Decision Date29 October 1900
Citation84 N.W. 354,9 N.D. 498
CourtNorth Dakota Supreme Court

Appeal from District Court, Richland County; Lauder, J.

Action by John J. Chilson against W. F. Houston. Judgment for plaintiff. Defendant appeals.

Affirmed.

F. W Murphy and Charles A. Tuttle, for appellant.

Antecedent representations made by the vendor as an inducement to the buyer, but not forming a part of the contract when concluded are not warranties. Benjamin on Sales, § 610; 2 Parsons on Contracts, 477; Hopkins v. Tongueray, 15 C. B 130; Halley v. Folsom, 48 N.W. 219; Sculley v Bailey, 1 H. & C. 405; Bloss v. Kittridge, 5 Vt. 28.

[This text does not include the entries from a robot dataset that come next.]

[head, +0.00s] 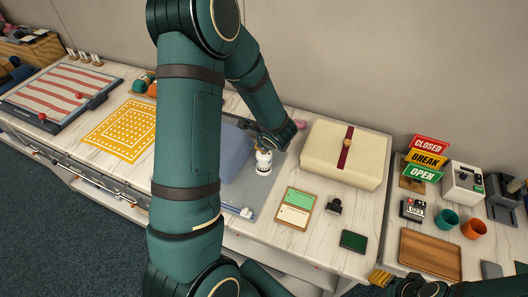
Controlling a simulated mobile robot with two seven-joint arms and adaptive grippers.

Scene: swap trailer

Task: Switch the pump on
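No thing in the head view is plainly marked as a pump. A white box with dark controls (462,188) stands at the back right, beside the sign stand; I cannot tell whether it is the pump or how its switch is set. A small white bottle with a dark band (263,166) stands on the grey mat in the middle. My left gripper (274,143) is lowered just above and beside this bottle; its fingers are too small and dark to read. My right gripper (402,287) is at the bottom right edge, partly cut off, with its fingers unclear.
A cream case with a dark red strap (318,151) lies right of the bottle. Signs reading CLOSED, BREAK and OPEN (425,160), teal (446,220) and orange (474,229) cups and a wooden board (430,254) are on the right counter. My left arm hides the middle-left.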

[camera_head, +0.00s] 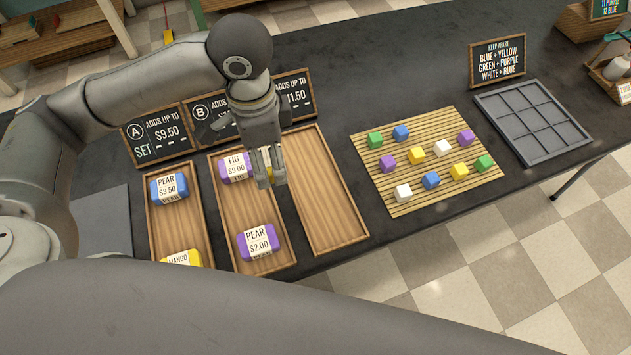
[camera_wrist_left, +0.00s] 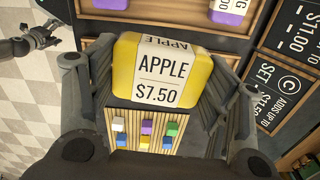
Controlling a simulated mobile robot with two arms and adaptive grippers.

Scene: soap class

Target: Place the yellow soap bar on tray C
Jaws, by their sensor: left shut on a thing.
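My left gripper (camera_head: 268,172) is shut on a yellow soap bar (camera_wrist_left: 125,66), labelled APPLE $7.50 on a white wrap. In the head view the bar is mostly hidden by the fingers. The gripper is above the divide between tray B (camera_head: 233,207) and tray C (camera_head: 335,200), the rightmost wooden tray. Tray C looks empty. Another yellow bar, MANGO (camera_head: 194,258), lies in tray A (camera_head: 158,228). My right gripper (camera_wrist_left: 42,37) seems to show at the upper left of the left wrist view, its jaw state unclear.
Tray B has purple FIG (camera_head: 236,168) and PEAR (camera_head: 259,241) bars; tray A also has a blue PEAR bar (camera_head: 169,188). Price signs (camera_head: 154,135) stand behind the trays. A slatted mat (camera_head: 395,205) with colored cubes and a grey grid tray (camera_head: 532,120) are at right.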

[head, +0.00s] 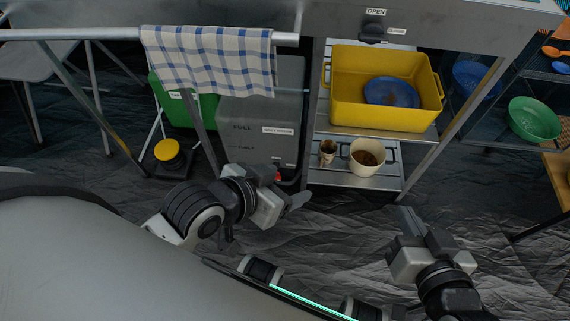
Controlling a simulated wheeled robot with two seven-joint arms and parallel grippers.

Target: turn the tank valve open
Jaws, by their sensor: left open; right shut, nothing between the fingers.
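A grey tank (262,108) with a small white label and dark lettering stands under the metal counter. A small red part (278,178) with dark fittings beside it shows low at the tank's front; it looks like the valve, but my gripper partly hides it and its setting cannot be told. My left gripper (291,192) is open right in front of this red part; whether it touches cannot be told. My right gripper (408,222) is shut and empty, over the floor at the lower right, away from the tank.
A dark knob (372,32) sits under an "OPEN" label on the counter front. A checked towel (210,60) hangs on the rail. Right of the tank, a shelf holds a yellow tub (385,117) and a white pot (367,157). A yellow-topped burner (168,153) stands left.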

Freerks & Freerks, for respondent.

Under the evidence in this case the question of the right to rely, and of reliance by plaintiff on the false representations of the defendant in making the contract in question is one of fact and not of law. Nash v. Minnesota Title Ins. Co., 159 Mass. 437, 34 N.E. 625; Ingalls v. Miller, 121 Ind. 188; Christmas v. Frei, 44 N.W. 329; Hopkins v. Hawkeye Ins. Co., 57 Ia. 203; Sim v. Pyle, 84 Ill. 271; Farr v. Peterson, 91 Wis. 182. It will be presumed that the defrauded party acted in reliance upon the false representations when the contrary is not shown. Benjamin on Sales, § § 382-390; Kerr on Fraud & Mistake, § 79; Boyce v. Grundy, 28 U.S. 210; Connersville v. Wadleigh, 41 Am. Dec. 214; § § 3940-3942, Rev. Codes. This is not an action on contract of warranty but an action for deceit by which respondent was mislead into making a disadvantageous contract. Stanhope v. Swafford 45 N.W. 403; Phelps v. James, 44 N.W. 543; Andrews v. Jackson, 37 L. R. A. 402; Benjamin on Sales, § 610; Gustavson v. Rustemayer, 70 Conn. 125, 39 L. R. A. 644; Crane v. Elder, 15 L. R. A. 795. Plaintiff was not bound to forget before the final trading all that had been stated to him six months before concerning the character of the note. "A lie six months old is quite as likely to mislead an innocent party to his damage as one hot from the liar's mouth." Lindauer v. Hay, 17 N.W. 98. A false affirmation, made by defendant with intent to defraud, whereby the plaintiff receives damage is ground for action, and it is not necessary that defendant should be benefited by the deceit or that he should collude with the person who is. Pasley v. Freeman, 2 Smith's Lead. Cas. 1; 3 Waite's Actions & Defenses, 452; Crause v. Busaker, 81 N.W. 406; Bird v. Kleiner, 41 Wis. 134; Cotzhansen v. Simon, 47 Wis. 473; Lumber Co. v. Myhills, 80 Wis. 541; Beetle v. Anderson, 98 Wis. 560. These are actions for damages for false and fraudulent representations inducing the making of contracts, and not contracts for breach of warranties, either embodied in or originally proven to form part of contracts. Everton v. Miles, 6 Johns. 139.

OPINION

YOUNG, J.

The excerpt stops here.